# Start of Data shown
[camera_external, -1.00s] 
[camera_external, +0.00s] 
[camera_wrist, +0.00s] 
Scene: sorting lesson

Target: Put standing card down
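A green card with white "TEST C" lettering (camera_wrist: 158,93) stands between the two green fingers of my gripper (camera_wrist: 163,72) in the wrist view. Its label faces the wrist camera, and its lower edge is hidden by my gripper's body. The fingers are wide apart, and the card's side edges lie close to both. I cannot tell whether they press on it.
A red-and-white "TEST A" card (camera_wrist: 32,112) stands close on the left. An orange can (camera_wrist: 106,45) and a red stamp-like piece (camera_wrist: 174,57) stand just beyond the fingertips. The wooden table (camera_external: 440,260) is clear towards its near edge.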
# End of Data shown
• Set exercise:
Each line of the material must be restated exactly.

• Final result:
[camera_external, -1.00s] 
[camera_external, +0.00s] 
[camera_wrist, +0.00s] 
Scene: sorting lesson

Target: Put standing card down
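A green card with white "TEST C" lettering (camera_wrist: 158,93) stands between the two green fingers of my gripper (camera_wrist: 163,72) in the wrist view. Its label faces the wrist camera, and its lower edge is hidden by my gripper's body. The fingers are wide apart, and the card's side edges lie close to both. I cannot tell whether they press on it.
A red-and-white "TEST A" card (camera_wrist: 32,112) stands close on the left. An orange can (camera_wrist: 106,45) and a red stamp-like piece (camera_wrist: 174,57) stand just beyond the fingertips. The wooden table (camera_external: 440,260) is clear towards its near edge.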

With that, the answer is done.